Opinions: Be a Developer, Not a Programmer

Part II

Published on . Takes about 16 minutes to read.

This is a continuation of the previous post, Be a Developer, Not a Programmer Part I”.

Ando Roots

It’s true that teachers always try to teach things as they should be… at least the good ones. That’s because, as with every learning, we learn things in details that later wear off. If we’re told to use design pattern X then there’s hope that as years go by, we fall back to design pattern M instead of all the way to A. Also consider that most professors work in the field they teach so they know of the ‘real world’… at least in my applied sciences college.

Even though I haven’t done any real agile development before, I don’t think it’s “extremely slow” because in it’s heart, Scrum (as an example) is made up of iterations that allow the team quick feedback and the customer control over what to change in the next iteration. So if Twitter invents video chat and FB uses SCRUM, there’s hope Facebook’s own feature will be out the next week.

There are no developers who don’t test their own code (or they aren’t developers). Any real testing however involves writing automated test cases. Which is notoriously difficult when you work with a person who thinks it’s pointless and a waste of time and breaks (my) tests constantly by modifying the code, but not the tests. Do I even dare to dream of version control when “cp folder1 folder2” suffices?

Framework restrictions

There ARE restrictive frameworks out there. Some might find the rules comfortable since then it doesn’t matter whose code you write/modify - you know exactly where to look for something and even if you happen upon an undocumented piece of code, you have a general idea of what’s it for.

On the other hand, there are frameworks that implement a general structure such as how controllers/models are structured and then leave the rest up to you. You can and are encouraged to use the particular conventions of the framework, but you may also deviate and create your own rules. It’s the same as with laws: you don’t like Estonian, go east - maybe it’s just right for your style. In general however, you wouldn’t ever want to go all the way to the North Pole where there are no (maybe an exaggeration) rules whatsoever - rules such as “thou shall not kill” make life easier.

I approve of the style of using classes and libraries because that strips away the need to invent a triangular wheel…but on the other hand, doesn’t give (for granted) you the separation and all other goodies a truer HMVC approach does.

My boss and I have long argued over placing functions in classes, his argument being that loading classes takes far more memory than including a function collection.

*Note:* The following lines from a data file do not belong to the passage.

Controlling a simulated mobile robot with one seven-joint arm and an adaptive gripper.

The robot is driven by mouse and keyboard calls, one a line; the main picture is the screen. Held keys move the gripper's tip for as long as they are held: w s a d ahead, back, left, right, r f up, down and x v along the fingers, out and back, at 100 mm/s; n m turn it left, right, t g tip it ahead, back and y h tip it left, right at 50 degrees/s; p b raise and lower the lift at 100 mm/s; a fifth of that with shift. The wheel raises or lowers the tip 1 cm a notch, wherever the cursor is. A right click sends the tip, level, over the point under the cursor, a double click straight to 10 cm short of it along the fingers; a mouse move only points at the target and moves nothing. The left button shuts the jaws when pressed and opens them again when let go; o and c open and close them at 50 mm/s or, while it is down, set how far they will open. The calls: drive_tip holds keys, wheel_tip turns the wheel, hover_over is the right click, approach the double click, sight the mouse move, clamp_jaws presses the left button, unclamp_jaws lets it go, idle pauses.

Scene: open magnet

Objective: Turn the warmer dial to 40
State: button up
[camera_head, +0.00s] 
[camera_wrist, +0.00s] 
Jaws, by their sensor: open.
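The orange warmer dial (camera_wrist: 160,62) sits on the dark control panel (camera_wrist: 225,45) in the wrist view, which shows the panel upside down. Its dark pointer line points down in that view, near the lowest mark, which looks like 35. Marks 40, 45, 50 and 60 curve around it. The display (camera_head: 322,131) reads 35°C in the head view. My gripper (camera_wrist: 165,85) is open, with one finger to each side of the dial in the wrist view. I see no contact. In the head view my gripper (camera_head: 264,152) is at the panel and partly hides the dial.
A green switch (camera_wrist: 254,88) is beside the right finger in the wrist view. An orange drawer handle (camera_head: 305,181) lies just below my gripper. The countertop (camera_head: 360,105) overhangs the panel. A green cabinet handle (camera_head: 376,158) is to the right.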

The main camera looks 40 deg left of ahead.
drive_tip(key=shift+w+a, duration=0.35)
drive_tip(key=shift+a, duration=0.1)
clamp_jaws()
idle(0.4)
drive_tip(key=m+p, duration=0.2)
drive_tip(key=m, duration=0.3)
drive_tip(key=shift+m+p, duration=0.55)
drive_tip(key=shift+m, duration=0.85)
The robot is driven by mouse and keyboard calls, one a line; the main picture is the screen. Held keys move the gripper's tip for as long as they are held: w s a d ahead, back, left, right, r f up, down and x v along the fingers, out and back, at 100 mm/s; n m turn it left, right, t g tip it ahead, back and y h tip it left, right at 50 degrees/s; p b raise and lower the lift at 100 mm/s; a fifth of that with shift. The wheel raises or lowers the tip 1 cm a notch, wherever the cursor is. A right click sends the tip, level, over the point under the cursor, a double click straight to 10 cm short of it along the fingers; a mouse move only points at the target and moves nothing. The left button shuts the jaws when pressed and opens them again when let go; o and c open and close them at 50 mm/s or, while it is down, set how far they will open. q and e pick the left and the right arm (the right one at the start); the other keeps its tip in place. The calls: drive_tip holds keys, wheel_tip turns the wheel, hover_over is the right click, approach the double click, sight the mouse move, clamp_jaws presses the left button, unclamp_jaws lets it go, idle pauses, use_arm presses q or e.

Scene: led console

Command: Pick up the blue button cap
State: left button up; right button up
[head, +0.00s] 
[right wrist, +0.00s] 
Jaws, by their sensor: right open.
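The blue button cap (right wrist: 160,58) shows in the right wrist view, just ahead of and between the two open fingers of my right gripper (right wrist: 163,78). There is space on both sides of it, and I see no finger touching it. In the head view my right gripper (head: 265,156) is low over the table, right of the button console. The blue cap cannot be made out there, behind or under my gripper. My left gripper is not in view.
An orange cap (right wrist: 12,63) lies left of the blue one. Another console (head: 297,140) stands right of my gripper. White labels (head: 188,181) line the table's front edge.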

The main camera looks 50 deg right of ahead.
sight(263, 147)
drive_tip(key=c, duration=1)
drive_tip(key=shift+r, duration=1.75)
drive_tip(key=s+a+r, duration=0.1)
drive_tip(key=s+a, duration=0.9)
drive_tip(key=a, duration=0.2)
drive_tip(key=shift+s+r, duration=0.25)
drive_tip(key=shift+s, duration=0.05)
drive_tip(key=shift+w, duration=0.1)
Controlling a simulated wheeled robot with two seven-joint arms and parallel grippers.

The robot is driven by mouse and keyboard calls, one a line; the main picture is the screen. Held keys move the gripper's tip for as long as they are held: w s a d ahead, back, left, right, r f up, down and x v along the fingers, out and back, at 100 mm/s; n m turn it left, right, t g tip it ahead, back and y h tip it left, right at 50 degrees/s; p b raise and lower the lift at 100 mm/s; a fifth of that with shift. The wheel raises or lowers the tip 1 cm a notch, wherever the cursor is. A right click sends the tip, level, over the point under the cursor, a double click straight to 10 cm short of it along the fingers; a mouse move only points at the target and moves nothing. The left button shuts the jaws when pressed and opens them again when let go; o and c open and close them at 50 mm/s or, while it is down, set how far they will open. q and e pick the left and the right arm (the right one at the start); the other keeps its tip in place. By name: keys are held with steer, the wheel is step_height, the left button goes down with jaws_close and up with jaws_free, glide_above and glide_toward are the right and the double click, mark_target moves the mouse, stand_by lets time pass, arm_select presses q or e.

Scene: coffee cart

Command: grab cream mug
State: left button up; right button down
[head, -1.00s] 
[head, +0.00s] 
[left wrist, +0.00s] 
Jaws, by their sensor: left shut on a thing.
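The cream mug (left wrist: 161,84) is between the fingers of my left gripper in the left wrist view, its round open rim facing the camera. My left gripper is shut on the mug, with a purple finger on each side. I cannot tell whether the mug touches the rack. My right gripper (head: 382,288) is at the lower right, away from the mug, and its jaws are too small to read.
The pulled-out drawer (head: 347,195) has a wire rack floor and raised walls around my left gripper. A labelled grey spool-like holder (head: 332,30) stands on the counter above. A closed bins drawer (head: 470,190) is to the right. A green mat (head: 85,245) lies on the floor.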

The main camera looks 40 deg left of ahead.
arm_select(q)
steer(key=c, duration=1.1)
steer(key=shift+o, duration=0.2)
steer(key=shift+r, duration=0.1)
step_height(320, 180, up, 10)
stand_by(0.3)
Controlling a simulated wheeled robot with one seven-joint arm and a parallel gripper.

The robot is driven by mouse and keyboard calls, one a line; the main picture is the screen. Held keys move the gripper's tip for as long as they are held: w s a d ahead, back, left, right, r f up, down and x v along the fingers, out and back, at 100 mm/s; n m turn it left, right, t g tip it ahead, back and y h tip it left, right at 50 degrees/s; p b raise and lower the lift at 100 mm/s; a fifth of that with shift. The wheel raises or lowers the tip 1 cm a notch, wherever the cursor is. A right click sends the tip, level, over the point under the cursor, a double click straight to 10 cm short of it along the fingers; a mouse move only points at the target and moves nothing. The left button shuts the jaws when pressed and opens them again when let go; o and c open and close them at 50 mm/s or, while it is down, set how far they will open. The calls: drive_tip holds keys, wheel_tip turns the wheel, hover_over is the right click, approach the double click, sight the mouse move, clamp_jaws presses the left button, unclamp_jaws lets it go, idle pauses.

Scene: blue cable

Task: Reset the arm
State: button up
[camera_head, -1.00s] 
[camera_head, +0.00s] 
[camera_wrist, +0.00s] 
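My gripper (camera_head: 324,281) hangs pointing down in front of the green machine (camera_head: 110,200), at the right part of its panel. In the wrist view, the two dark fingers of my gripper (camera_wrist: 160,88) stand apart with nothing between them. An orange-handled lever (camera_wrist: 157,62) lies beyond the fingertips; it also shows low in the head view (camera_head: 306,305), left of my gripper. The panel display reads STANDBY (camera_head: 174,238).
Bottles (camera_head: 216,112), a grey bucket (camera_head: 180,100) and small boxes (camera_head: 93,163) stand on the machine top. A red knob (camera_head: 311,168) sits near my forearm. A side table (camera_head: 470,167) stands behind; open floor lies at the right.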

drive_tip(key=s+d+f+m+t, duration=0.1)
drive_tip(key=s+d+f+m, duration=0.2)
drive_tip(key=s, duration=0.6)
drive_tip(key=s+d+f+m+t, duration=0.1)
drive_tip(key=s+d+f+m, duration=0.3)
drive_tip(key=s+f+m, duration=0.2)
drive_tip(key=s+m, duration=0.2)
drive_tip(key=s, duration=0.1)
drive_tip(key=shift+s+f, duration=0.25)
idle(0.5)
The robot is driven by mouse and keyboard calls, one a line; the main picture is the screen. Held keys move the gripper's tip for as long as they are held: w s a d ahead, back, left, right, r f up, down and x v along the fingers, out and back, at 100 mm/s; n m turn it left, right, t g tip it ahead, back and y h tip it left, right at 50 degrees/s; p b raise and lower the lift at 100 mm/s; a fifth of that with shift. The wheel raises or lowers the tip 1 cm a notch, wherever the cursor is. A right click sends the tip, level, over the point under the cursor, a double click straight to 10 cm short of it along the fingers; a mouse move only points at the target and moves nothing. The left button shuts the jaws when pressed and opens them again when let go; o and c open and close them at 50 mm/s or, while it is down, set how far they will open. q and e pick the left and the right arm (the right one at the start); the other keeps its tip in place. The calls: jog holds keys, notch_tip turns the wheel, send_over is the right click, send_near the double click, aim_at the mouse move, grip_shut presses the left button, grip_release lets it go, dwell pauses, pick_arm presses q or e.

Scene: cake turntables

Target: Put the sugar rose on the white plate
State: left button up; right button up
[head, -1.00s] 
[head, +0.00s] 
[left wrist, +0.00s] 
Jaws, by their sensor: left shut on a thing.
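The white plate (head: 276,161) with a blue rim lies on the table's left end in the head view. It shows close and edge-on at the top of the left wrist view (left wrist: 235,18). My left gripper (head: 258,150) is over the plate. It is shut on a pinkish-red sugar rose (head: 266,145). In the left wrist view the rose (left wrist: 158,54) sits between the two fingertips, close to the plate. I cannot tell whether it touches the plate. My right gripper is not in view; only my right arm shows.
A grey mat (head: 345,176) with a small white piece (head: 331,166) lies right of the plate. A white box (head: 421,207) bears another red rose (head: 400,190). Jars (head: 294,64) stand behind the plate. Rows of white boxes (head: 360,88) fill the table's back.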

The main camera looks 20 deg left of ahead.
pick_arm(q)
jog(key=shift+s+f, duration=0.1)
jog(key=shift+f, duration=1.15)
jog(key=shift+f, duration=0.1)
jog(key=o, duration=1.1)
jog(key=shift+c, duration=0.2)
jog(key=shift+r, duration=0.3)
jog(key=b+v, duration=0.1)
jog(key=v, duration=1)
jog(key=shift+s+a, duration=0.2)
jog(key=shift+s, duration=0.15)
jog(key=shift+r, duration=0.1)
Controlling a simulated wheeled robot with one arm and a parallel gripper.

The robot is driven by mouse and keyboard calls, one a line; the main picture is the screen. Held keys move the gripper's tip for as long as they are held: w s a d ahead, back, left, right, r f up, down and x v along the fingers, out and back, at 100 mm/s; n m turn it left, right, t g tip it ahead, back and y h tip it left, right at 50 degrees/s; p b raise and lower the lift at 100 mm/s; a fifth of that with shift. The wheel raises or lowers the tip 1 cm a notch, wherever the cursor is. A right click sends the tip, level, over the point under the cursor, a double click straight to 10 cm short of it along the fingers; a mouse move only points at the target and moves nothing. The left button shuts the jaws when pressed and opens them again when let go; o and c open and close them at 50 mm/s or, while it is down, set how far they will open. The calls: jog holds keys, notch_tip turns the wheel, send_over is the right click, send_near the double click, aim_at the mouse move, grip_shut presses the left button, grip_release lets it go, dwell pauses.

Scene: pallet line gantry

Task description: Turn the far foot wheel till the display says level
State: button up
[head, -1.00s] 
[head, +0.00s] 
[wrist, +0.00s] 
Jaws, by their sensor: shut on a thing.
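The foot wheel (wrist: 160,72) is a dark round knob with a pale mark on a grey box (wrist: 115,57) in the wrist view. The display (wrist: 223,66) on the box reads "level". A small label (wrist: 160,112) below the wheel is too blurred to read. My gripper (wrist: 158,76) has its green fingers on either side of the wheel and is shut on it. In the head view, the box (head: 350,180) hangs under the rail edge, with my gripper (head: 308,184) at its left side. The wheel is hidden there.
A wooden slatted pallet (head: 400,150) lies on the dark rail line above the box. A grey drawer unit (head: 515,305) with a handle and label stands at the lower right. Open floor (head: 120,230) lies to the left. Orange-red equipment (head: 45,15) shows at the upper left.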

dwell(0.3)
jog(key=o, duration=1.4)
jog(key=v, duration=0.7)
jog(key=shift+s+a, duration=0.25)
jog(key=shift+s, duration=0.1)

I’ve never proven it, but my train of thought is that if the rest of the world - including some opinion leaders - do it and succeed in earning their monthly paycheck, it’s the way to go.

What is more, computing power on small-to-medium scale web applications is not an issue anymore. I can allow for some more MB-s of memory on scalable hosting such as the Amazon cloud or Google’s own Appengine. And, speaking of the real world again from an (local) Estonian company perspective, most developed application never get such an amount of traffic/usage that the issue of critical resource depletion comes up.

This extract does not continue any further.